Jesus Christ is the mediator between heaven and earth, between God and humans. He brings together everything that was supposed to be together from the beginning but was divided by sin. Sin was an uncrossable canyon, dividing us forever from God. Then Jesus Christ crossed it, forever bringing together the high and the low, heaven and earth. Everything is united in him, because he is God and man. Even the miracles of the Old Testament have their power in him, for his sacrifice was once and for all. It changed everything, both forward in time and backward. His birth in Bethlehem and his death in Jerusalem were events in time, but all human history is in relation to the Incarnation and the sacrifice of Jesus Christ.

There is no difference in the world like the difference between God and humans. The difference between the richest man and the poorest is nothing in comparison. All of us are poor, above all because we have no ability to hold on to our treasures. Everything can be taken away in an instant: a fire, a storm, sickness, violence. We try to insure ourselves against losses, but even that is a proof of our underlying poverty. That widow gave of her livelihood, counting on God to support her. She is in a more sure position than any amount of insurance could provide. By giving what she needed to God, she is placing her complete trust in him, and he has promised to provide for those who trust in him.
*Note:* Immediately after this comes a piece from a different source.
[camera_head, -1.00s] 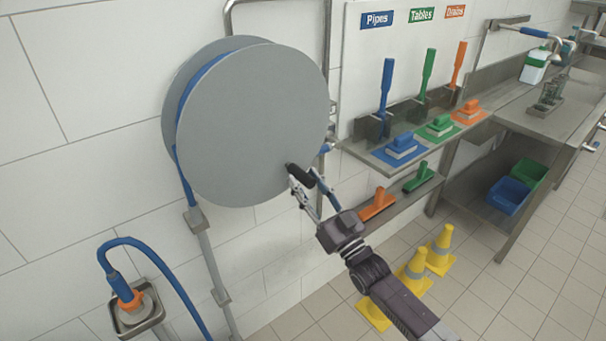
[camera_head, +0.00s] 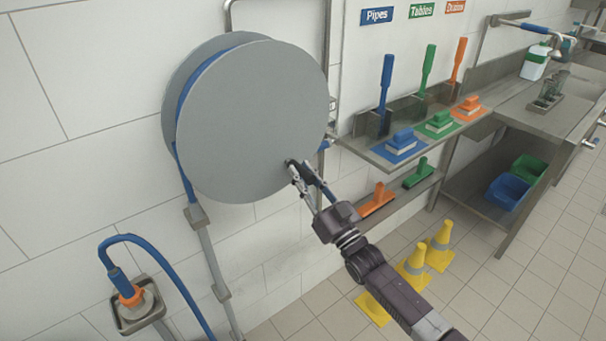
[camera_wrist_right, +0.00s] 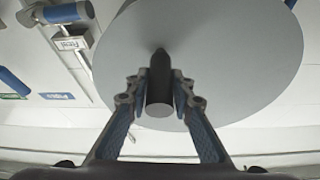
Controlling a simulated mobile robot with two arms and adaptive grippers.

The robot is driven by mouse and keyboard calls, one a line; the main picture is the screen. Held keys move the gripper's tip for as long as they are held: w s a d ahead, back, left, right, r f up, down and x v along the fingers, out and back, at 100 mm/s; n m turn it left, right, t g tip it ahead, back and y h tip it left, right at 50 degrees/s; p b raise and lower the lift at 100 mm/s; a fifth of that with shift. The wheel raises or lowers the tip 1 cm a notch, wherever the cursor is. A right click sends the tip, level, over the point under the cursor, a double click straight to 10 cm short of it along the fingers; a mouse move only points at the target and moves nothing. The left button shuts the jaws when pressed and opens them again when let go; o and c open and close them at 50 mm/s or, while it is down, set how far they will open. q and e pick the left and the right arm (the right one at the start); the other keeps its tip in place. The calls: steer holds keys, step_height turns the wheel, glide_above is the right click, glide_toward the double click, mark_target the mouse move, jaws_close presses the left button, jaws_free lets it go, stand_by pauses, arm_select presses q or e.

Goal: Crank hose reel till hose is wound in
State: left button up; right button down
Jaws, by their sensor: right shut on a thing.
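The hose reel (camera_head: 250,120) is a large grey double disc on the tiled wall, with blue hose showing between its discs. The blue hose (camera_head: 185,180) leaves the reel at its left side. A lower loop of blue hose (camera_head: 165,268) hangs at the bottom left, by a blue and orange nozzle (camera_head: 124,286) in a metal holder. The dark crank handle (camera_wrist_right: 160,85) sticks out from the lower right of the disc. My right gripper (camera_head: 301,172) is shut on it; the wrist view shows both fingers against its sides. My left gripper is not in view.
A steel shelf (camera_head: 372,152) with coloured brushes and scrapers stands right of the reel. Yellow cones (camera_head: 414,268) stand on the floor beyond my right arm. A steel bench (camera_head: 535,115) with blue and green bins below is farther right.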

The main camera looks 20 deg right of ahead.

We are afraid to place our confidence in God. Somehow we feel so sure that he will not provide for us. We see people who have nothing, and so we know that God does not magically provide for everyone. There are real needs in our world, and where is God? How can he expect us to trust in him when we see with our own eyes that he has failed the poor, at least as far as this world is concerned. What would we dare to say? That those Christians who starve to death each day were just lacking in faith? Sure, we can speak of heaven and say that, like Lazarus who died in streets, God will repay all those who suffered in this life. I do not doubt it, yet still something is missing.
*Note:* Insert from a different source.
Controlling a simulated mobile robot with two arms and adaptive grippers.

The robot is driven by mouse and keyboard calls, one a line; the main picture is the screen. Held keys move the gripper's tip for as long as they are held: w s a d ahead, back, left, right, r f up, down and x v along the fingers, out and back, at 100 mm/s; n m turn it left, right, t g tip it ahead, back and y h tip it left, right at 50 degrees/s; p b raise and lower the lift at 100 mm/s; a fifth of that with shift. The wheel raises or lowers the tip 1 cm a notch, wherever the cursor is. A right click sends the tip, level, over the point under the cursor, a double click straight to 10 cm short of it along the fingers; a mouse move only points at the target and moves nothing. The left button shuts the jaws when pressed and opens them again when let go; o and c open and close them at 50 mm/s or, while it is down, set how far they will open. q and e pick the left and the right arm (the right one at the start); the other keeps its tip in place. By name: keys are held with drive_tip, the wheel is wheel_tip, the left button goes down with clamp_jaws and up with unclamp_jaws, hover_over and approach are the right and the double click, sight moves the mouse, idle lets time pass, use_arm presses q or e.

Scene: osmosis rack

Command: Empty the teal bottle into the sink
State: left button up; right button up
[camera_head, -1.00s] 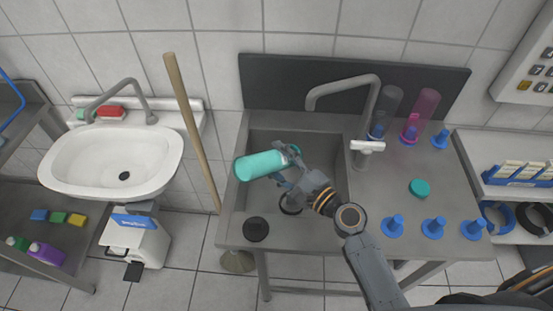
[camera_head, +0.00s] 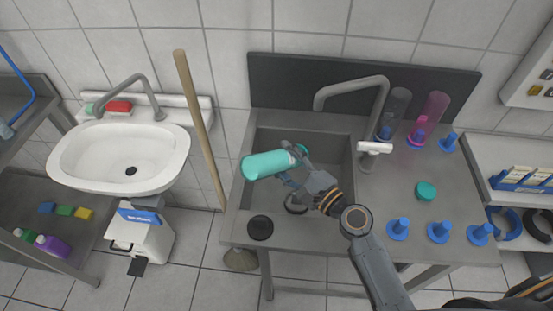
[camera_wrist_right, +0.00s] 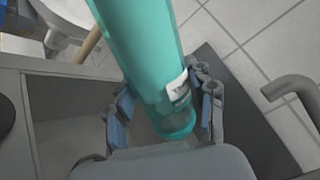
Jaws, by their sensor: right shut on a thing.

It is not God’s purpose that each of us would depend on him without receiving any visible support in this world, so that he could then repay us in the next. He told Adam to go and work, and the point of work is profit. God wants us to do as much good in this world as possible. He wants us to work hard, and, unless we are going to work in a foolish way, hard work equals profit. The widow in the Gospel was poor, but that was either because she was not allowed to work in her community or because she was unable. The widow in the first reading was poor, but that was because of the drought. No matter how common such circumstances are, they are the exception. And even then, I do not think that we are to imagine that either widow had not tried to support herself as much as possible. Depending on God does not mean abandoning responsibility for our own life.

To depend on God means, above all, to see the work of God in our life. We need to stop taking credit for things. So much of the good that has happened to us was not because of our own work. Even much of what we can justly take credit for involved a great deal of what most people call luck. The point is to have an attitude of gratitude. Every day there are many things to thank God for, and when we look back on our life we ought to see his work in the midst of our failures. There is no purpose here in making comparisons. It is not about what somebody else has gotten in their life, but, in mine, where can I see God’s action and guidance. Eventually, as we grow spiritually, we will see his providence behind every corner.

To depend on God means, also, to work as much as we are able. Some people see this as a contradiction. They mock Christians because we trust God but still work. But once we have become grateful for his every gift, we realize that our ability to act is itself his gift, and to squander the gift would be ingratitude. Who knows, tomorrow I may not be able to work any longer, but today I can, so I work with all my strength.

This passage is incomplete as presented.